Du côté du document, cette engrammation permanente, à la fois transcendante (elle le dépasse) et immanente (elle lui est consubstantielle), tant qu'elle se limitait à une externalisation, reposait les questions qui fondent toute la science de l'archivistique (relire notamment ce que Foucault disait de l'archive) et interrogeait la nature même du document (voir ici et ailleurs les nombreuses réflexions sur et autour de la notion de redocumentarisation).
Mais, du côté de l'individu, quand le mouvement s'inverse, quand l'externalisation (re)devient une internalisation, quand elle ne concerne plus uniquement les mémoires de travail mais qu'elle se nourrit principalement de nos mémoires intimes, quotidiennes, elle pose alors la question triviale du devenir d'une société hypermnésique. Plus précisément, et plutôt qu'hypermnésique, elle interroge la viabilité du devenir d'une société dans laquelle tout est à tout moment "retrouvable", "réaccessible", "réactivable". Interrogation au regard de laquelle le débat de ces dernières années autour d'un droit à l'oubli numérique pour les agissements et opinions des individus ne constitue qu'un poussif cache-misère.
Le droit à l'oubli est une adresse aux grands écosystèmes fermés du Net. Une supplique biens moins cruciale que ne l'est le simple droit d'oublier, la légitimité du droit de ne pas se souvenir.
Devoir de mémoire.
La mémoire numérique procède naturellement par accumulation. Sur le web, innombrables sont les bâtisseurs d'archive : le dépôt légal de l'internet, les fondations du type de l'Internet Archive, etc ... Prospèrent également ceux qui font commerce de nos souvenirs par simple transposition au numérique de pratiques mémorielles s'apparentant à la collection. Il n'est jusqu'au souvenir d'un être proche disparu qui ne puisse trouver une stèle funéraire numérique à sa mesure.
La mémorisation numérique procède par activation. Les moteurs eux-mêmes sont utilisés comme des marque-pages de nos navigations, des supplétifs de notre capacité à retrouver et donc à se souvenir, les moteurs eux-mêmes sont jugés et estimés sur leur taux de "rappel". Ces pourvoyeurs de requêtes transactionnelles ont naturellement à voir avec l'élaboration de mémoires transactives (voir également ici), qui modifient une composante essentielle de l'humain, à savoir la manière et les outils dont il dispose pour interagir avec sa mémoire, avec ses souvenirs, avec sa propre histoire (sur ces enjeux, relire l'excellent "Mémoire année zéro" d'Emmanuel Hogg)
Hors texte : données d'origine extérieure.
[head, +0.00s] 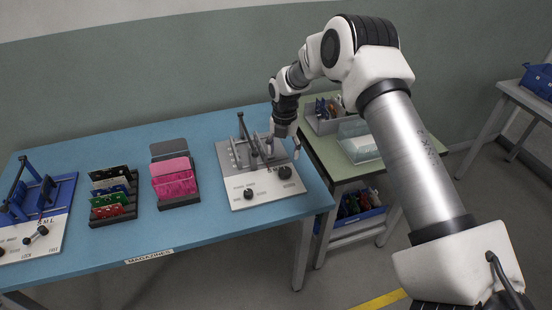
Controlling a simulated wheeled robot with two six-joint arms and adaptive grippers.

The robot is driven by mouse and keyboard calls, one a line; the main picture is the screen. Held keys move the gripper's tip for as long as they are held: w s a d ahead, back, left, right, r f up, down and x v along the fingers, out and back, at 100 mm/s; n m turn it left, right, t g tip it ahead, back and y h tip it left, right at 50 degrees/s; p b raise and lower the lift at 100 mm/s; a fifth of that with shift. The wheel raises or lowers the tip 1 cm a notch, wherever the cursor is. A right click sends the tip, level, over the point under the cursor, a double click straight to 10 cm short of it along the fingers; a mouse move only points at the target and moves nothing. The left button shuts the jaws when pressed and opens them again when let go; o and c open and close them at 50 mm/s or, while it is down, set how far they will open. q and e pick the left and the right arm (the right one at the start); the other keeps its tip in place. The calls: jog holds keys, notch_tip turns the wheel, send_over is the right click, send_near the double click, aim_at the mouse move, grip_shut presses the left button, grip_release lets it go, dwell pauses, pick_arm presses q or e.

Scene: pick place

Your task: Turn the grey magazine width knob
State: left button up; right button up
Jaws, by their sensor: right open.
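The grey magazine (240,153) stands on a white base plate (262,187) near the right end of the blue table. Two black knobs sit on the front of the plate: a front left knob (248,194) and a right knob (285,172). The print beside them is too small to tell which is the width knob. My right gripper (283,150) is open and points down at the right side of the magazine, behind the right knob and apart from it. Its fingers partly hide the magazine's right end. My left gripper is not in view.
A blue magazine (50,191) with its own white plate stands at the far left. A rack of coloured boards (110,196) and a pink stack in a dark holder (173,180) stand between. A green side table (318,158) with bins adjoins at right. The table front is clear.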

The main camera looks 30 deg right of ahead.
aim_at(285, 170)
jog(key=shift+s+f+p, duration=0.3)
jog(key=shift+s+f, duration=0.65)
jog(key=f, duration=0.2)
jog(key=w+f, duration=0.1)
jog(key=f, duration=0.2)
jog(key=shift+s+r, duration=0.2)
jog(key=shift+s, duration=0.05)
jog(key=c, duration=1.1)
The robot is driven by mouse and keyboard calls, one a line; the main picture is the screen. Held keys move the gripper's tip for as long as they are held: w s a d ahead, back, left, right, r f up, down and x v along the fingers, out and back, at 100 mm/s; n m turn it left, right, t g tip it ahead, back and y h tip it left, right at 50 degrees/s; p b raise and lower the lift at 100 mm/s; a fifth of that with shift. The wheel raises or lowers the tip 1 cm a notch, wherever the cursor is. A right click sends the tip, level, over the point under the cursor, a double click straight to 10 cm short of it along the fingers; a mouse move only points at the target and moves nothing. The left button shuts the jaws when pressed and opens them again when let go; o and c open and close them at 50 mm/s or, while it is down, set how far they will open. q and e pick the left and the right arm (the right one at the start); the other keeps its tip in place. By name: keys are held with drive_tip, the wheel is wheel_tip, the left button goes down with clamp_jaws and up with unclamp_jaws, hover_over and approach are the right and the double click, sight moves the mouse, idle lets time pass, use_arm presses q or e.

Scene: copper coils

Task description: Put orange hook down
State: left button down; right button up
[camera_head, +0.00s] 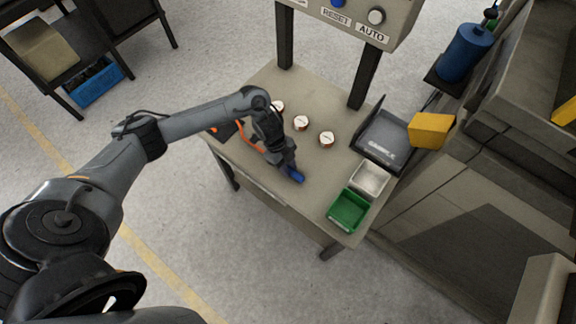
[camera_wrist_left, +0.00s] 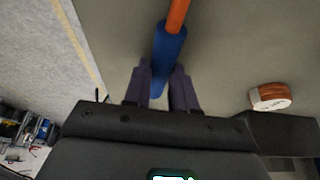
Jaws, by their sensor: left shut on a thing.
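The orange hook has an orange shaft and a blue grip. In the left wrist view its blue grip (camera_wrist_left: 168,50) lies between the fingers of my left gripper (camera_wrist_left: 161,72), which is shut on it, and the orange shaft (camera_wrist_left: 177,14) runs out of the top of the picture. In the head view my left gripper (camera_head: 289,167) is over the table's front part, with the blue grip (camera_head: 296,175) showing just beyond its fingertips. The arm hides part of the hook. I cannot tell whether the hook touches the table. My right gripper is not in view.
Copper coils with white tops stand behind the gripper, one in the middle (camera_head: 301,123) and one farther right (camera_head: 326,139). A green bin (camera_head: 348,212), a light bin (camera_head: 369,180) and a black case (camera_head: 384,141) occupy the table's right side. The control-box posts rise at the back.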

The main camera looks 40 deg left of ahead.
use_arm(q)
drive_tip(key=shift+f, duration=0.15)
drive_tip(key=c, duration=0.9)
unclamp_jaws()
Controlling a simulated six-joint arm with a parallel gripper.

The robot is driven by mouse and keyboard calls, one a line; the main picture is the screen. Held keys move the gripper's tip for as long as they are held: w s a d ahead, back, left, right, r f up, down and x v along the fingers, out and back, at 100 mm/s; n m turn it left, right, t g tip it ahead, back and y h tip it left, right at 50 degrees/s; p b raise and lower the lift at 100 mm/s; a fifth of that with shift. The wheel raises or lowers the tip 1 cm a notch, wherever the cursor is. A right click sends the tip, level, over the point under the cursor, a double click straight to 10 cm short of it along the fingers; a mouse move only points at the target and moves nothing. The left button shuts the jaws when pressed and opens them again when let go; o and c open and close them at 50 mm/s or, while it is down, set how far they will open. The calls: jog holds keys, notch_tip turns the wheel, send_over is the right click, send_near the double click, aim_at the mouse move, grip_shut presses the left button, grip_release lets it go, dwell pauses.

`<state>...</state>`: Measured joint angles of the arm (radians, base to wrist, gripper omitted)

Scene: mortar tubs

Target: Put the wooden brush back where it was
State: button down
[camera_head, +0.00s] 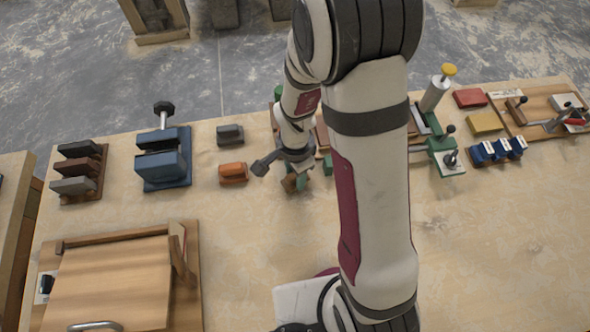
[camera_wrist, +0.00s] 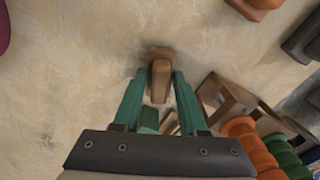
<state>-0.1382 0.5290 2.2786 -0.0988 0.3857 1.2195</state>
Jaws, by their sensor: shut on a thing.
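The wooden brush (camera_wrist: 160,82) is brown with a raised grip. In the wrist view it sits between the two green fingers of my gripper (camera_wrist: 157,92), which are shut on its grip. In the head view my gripper (camera_head: 302,176) is low over the middle of the table, and a small brown part of the brush (camera_head: 289,183) shows below it. I cannot tell whether the brush touches the table. My arm hides much of the middle of the table in the head view.
An orange block (camera_head: 233,172) and a grey block (camera_head: 230,134) lie left of my gripper. A wooden holder (camera_wrist: 228,98) is close by. The right front is clear.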

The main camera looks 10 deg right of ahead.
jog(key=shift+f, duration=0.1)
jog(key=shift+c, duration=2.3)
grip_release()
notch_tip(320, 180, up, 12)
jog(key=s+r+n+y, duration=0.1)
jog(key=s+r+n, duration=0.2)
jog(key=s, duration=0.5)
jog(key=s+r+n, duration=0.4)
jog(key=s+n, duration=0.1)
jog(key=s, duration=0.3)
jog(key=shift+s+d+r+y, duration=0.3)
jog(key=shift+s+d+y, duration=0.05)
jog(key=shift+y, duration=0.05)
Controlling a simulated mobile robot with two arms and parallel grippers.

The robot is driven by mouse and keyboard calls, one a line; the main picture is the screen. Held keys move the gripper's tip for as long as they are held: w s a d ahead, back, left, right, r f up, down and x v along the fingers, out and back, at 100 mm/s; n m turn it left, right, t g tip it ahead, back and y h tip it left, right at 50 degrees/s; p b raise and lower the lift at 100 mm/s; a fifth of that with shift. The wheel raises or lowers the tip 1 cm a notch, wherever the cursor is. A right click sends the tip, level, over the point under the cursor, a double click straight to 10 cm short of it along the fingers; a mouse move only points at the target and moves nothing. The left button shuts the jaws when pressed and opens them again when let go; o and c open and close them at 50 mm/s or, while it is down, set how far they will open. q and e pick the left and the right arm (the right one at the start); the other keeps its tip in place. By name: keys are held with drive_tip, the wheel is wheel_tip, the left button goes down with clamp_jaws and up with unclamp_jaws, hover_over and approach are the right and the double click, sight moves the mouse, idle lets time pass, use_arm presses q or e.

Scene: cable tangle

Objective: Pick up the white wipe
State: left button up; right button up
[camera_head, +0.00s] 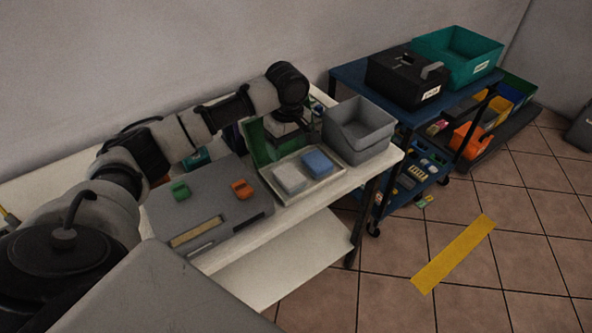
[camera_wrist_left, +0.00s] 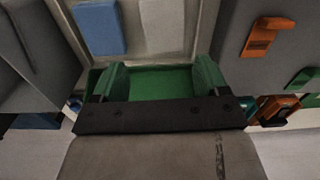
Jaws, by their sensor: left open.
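The white wipe (camera_head: 290,179) is a pale folded pad lying flat on the left side of a shallow light tray (camera_head: 285,203). A blue wipe (camera_head: 318,163) lies beside it on the right. In the left wrist view the white wipe (camera_wrist_left: 162,25) is at the top middle, with the blue wipe (camera_wrist_left: 98,27) to its left. My left gripper (camera_head: 287,142) is above the back of the tray, near the green bin, apart from the wipe. In the wrist view my left gripper (camera_wrist_left: 160,75) is open and empty. My right gripper is not in view.
A green bin (camera_head: 258,146) stands behind the tray, and grey stacked bins (camera_head: 358,128) stand to its right. A grey panel (camera_head: 225,215) with green (camera_head: 180,190) and orange (camera_head: 242,188) clips lies left of the tray. A blue cart (camera_head: 350,76) stands beside the table.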

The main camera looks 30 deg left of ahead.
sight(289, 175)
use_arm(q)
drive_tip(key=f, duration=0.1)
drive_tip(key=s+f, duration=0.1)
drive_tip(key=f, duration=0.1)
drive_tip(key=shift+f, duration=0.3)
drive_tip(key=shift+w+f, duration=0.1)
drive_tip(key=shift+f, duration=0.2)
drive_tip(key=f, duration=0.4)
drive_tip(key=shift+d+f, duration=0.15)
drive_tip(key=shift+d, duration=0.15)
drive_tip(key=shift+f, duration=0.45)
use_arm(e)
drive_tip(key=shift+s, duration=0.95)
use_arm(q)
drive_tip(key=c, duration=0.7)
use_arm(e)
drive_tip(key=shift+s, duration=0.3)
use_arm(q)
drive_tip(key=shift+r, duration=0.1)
Le cycle mémoriel numérique a ceci de radicalement différent qu'il procède d'une engrammation non pas choisie mais contrainte, consubstantiellement contrainte. Que l'on interagisse par l'écrit, par l'image ou par la voix - et sauf à utiliser certains dispositifs dédiés nécessitant une maîtrise ou une connaissance technique particulière - il n'est pas possible de se soustraire à l'enregistrement par un tiers (que l'on en est réduit à espérer être un tiers "de confiance"). Dès lors peuvent se mettre en place les mécanismes notamment décrits par Danah Boyd sur les temporalités particulières des réseaux sociaux en particulier et du numérique en général (persistance, searchability, audiences invisibles, reproductibilité).
Les arts de la mémoire ont cédé la place aux technologies du souvenir.
"J’ai à moi seul plus de souvenirs que n’en peuvent avoir eu tous les hommes depuis que le monde est monde. Mes rêves sont comme votre veille. Ma mémoire, monsieur, est comme un tas d’ordure. (...) Il avait appris sans effort l’anglais, le français, le portugais, le latin. Je soupçonne cependant qu’il n’était pas très capable de penser. Penser c’est oublier des différences, c’est généraliser, abstraire. Dans le monde surchargé de Funes il n’y avait que des détails, presque immédiats." Jorge-Luis Borges, Fictions – Funes ou la mémoire – Traduction P. Verdevoye ; Folio.
Dis-moi de quoi tu te souviens et je te dirai qui tu es. L'émergence récente des problématiques (et du marché) liées à l'identité numérique, loin d'être essentielle, n'est au contraire que le symptôme qui marque la maturation des technologies de la mémoire. La mémoire individuelle est le premier marqueur résistant de notre identité personnelle, comme la mémoire collective l'est de notre appartenance identitaire culturelle. Dès lors, le processus technologique et marchand engagé autour du contrôle de nos identités numériques, la demande des grandes sociétés marchandes de nous obliger à s'engager sous notre vrai nom, est certes l'occasion de réaffecter des unités mémorielles à leur "propriétaire", mais il fait trop souvent oublier que l'enjeu principal est celui du contrôle de la constitution et de la réaffectation possible d'une mémoire collective et d'aggrégats de mémoires individuelle.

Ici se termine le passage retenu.